**Work to do**. Copy, from the entries below, each line where the word "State" can be found.

Robot episode records
===

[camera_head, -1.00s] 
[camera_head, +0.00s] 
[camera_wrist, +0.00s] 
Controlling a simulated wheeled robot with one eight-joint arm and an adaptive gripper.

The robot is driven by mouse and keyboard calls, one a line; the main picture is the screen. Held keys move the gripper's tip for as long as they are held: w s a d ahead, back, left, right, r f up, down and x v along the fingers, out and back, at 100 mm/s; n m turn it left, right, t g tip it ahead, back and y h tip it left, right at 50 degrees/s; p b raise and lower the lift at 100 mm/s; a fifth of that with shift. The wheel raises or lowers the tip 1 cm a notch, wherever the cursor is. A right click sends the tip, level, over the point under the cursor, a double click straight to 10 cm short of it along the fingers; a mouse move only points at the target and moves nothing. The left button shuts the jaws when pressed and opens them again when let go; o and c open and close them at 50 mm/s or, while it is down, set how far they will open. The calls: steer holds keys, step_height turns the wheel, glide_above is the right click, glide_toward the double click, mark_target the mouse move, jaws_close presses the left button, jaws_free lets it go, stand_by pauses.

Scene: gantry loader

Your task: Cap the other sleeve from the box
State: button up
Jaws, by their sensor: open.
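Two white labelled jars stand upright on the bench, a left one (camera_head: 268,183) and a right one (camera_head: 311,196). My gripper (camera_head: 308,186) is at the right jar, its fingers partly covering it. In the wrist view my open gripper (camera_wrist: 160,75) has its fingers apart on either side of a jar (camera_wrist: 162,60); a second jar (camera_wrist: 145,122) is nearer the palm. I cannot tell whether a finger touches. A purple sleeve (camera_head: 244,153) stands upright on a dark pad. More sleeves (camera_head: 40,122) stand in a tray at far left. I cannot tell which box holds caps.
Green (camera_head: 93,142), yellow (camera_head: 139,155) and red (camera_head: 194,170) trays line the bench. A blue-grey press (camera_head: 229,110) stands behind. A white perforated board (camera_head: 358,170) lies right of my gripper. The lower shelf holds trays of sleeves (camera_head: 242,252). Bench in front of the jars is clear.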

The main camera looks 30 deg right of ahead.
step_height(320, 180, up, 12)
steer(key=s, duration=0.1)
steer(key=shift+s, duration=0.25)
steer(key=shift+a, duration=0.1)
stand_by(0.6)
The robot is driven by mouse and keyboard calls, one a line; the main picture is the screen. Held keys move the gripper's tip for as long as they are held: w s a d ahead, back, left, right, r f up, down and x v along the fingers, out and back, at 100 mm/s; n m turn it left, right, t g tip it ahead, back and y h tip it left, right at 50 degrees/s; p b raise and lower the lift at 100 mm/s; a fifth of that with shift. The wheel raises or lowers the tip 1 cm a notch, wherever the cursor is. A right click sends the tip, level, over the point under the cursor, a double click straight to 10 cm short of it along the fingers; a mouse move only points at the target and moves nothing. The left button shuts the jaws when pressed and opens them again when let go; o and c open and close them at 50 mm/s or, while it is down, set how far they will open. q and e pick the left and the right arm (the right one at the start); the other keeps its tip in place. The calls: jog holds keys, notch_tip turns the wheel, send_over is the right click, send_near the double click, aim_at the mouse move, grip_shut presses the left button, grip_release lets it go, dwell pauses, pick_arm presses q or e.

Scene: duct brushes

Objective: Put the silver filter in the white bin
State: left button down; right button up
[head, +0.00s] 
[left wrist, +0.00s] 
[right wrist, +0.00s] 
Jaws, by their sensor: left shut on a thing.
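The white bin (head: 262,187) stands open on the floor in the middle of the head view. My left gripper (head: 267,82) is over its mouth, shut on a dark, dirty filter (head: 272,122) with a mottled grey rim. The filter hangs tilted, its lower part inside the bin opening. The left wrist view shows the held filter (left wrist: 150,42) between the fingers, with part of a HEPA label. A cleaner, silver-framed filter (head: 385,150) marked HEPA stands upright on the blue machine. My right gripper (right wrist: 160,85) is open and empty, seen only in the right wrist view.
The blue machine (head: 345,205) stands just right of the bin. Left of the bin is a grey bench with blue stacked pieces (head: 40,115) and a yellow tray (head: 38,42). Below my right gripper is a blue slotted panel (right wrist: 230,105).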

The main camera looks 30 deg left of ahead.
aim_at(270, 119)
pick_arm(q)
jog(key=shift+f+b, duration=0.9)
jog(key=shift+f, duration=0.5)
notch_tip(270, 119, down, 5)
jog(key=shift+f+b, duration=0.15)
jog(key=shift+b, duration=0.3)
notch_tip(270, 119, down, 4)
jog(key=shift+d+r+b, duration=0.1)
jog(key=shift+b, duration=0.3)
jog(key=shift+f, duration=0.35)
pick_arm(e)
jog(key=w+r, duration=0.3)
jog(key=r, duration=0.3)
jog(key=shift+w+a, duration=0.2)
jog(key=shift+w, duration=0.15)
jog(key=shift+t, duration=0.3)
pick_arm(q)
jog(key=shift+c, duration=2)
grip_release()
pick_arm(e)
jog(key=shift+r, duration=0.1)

===

**Final result**.
State: button up
State: left button down; right button up

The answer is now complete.